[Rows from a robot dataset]
════════════════════

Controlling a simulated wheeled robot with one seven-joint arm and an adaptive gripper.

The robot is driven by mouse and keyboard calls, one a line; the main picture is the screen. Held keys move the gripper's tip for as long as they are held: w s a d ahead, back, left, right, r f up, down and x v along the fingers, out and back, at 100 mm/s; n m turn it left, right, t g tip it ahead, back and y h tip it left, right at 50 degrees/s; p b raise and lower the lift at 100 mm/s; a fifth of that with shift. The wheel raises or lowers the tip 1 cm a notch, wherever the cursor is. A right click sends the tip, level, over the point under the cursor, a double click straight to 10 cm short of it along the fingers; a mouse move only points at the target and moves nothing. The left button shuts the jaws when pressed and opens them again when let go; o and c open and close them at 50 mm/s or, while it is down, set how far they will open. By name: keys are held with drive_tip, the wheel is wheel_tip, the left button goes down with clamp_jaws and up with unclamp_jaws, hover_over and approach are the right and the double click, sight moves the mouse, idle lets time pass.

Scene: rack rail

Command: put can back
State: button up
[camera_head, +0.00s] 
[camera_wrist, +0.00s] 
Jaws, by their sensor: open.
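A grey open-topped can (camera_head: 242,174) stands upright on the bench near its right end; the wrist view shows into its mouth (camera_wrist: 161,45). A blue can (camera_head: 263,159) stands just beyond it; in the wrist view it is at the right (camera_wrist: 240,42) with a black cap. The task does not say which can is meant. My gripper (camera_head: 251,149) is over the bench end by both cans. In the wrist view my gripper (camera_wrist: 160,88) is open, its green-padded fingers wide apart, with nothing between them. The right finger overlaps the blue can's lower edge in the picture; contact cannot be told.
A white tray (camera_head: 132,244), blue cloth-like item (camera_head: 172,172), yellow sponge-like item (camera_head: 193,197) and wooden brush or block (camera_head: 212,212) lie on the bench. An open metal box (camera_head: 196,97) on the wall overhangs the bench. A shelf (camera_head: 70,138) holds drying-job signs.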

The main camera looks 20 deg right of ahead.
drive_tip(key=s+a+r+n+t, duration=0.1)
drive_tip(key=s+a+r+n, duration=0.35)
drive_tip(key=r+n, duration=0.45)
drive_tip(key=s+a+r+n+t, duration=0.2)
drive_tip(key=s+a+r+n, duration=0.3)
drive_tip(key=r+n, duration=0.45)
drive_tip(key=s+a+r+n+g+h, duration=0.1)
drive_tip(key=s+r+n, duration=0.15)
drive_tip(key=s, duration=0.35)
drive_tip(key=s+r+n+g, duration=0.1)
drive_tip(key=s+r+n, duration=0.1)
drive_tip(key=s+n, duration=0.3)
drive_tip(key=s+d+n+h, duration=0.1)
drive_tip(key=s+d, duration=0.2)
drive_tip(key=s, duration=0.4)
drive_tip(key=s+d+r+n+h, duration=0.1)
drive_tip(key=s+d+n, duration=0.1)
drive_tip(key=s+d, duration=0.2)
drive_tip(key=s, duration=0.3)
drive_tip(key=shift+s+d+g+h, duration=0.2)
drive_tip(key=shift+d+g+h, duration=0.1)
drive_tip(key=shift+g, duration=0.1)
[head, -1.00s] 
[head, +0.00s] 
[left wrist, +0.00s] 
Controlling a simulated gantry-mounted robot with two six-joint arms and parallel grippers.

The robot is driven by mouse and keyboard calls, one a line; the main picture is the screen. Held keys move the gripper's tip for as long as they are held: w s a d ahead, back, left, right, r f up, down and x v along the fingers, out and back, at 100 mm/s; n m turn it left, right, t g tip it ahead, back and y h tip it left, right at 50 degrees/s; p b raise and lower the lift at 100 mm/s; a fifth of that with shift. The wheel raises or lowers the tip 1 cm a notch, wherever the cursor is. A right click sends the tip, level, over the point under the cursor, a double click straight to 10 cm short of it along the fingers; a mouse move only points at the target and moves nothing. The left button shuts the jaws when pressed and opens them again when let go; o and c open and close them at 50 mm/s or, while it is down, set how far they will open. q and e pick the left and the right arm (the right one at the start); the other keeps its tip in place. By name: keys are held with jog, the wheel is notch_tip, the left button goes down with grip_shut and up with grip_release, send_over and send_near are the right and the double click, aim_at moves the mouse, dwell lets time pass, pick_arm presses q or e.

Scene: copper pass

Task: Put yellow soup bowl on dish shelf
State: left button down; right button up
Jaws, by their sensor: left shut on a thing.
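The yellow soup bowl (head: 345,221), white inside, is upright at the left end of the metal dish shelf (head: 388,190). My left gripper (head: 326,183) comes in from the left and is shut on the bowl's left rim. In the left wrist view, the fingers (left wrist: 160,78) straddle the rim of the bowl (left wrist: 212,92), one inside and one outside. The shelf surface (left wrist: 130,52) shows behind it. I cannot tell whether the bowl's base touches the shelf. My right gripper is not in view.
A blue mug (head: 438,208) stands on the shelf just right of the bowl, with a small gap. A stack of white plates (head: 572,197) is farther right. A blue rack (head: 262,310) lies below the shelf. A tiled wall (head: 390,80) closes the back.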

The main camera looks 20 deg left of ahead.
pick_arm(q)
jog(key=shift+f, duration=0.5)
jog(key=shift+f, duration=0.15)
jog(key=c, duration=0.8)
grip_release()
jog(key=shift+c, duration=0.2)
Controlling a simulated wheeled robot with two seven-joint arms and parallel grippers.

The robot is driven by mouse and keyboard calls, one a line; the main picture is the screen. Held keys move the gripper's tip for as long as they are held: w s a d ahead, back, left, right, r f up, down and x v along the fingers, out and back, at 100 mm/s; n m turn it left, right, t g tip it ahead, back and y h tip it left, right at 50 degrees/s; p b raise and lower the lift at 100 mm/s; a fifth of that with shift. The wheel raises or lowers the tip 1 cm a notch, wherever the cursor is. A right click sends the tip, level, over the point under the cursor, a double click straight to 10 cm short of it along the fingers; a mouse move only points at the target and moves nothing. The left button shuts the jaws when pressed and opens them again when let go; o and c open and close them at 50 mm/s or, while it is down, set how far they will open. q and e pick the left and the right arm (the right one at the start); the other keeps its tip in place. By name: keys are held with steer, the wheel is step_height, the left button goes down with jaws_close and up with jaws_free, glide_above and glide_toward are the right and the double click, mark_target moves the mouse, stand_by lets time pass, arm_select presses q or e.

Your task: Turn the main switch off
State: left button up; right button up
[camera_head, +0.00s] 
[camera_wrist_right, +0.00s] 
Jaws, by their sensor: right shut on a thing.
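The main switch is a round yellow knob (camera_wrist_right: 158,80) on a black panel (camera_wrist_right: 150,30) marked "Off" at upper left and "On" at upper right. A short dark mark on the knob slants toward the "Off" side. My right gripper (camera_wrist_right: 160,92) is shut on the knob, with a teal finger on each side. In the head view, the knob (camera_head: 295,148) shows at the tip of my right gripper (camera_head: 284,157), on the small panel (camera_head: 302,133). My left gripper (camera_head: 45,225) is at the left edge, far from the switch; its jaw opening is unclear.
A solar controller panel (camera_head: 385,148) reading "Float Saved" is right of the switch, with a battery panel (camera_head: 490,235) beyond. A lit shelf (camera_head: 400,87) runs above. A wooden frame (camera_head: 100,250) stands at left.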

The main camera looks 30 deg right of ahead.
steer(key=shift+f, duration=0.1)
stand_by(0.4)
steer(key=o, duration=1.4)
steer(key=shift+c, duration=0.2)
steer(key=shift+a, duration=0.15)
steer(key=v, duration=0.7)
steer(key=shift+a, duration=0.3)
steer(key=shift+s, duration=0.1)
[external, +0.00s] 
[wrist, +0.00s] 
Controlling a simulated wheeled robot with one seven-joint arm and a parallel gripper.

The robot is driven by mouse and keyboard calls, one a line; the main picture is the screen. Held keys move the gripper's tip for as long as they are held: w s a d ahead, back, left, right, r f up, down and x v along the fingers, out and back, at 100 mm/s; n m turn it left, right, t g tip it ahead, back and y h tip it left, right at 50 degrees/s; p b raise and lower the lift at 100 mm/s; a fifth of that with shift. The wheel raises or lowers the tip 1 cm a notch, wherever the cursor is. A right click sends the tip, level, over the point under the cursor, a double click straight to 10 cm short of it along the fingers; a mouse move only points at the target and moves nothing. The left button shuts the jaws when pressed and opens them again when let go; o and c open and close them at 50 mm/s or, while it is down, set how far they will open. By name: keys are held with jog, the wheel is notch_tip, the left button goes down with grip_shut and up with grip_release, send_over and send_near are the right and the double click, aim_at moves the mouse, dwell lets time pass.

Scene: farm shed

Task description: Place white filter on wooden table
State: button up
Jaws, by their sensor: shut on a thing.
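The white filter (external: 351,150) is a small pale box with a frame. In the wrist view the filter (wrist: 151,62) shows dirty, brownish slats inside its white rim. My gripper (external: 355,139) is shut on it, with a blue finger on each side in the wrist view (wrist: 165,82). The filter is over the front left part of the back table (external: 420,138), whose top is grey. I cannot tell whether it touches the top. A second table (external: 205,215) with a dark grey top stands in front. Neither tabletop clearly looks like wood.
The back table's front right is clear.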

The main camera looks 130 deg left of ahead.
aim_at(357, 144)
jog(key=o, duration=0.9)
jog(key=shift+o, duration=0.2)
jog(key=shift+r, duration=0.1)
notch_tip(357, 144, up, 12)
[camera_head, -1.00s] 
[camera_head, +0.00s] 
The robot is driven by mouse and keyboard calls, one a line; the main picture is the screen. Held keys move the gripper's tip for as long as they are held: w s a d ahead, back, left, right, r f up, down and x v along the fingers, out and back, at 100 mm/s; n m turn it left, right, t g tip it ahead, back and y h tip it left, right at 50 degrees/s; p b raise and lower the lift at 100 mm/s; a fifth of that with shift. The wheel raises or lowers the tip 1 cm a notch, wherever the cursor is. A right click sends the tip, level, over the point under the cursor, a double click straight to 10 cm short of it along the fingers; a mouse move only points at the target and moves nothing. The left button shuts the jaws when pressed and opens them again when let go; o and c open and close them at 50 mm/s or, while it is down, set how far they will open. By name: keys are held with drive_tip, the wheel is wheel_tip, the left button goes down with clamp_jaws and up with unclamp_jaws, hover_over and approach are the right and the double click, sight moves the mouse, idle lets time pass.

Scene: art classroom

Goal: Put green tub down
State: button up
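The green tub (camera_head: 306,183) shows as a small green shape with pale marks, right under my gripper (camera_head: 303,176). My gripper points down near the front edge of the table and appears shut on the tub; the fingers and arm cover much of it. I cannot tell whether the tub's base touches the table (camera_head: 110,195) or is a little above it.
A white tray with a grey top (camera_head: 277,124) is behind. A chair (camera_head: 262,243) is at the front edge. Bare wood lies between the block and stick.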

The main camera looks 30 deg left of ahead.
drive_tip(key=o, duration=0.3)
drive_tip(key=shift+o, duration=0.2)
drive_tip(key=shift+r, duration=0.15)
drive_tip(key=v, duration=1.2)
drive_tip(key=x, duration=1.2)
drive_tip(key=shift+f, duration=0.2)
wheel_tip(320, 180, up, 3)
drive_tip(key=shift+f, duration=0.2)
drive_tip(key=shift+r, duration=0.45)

════════════════════

» Task details
Copy out every line with the word "parallel".

» Answer to the task
Controlling a simulated gantry-mounted robot with two six-joint arms and parallel grippers.
Controlling a simulated wheeled robot with two seven-joint arms and parallel grippers.
Controlling a simulated wheeled robot with one seven-joint arm and a parallel gripper.

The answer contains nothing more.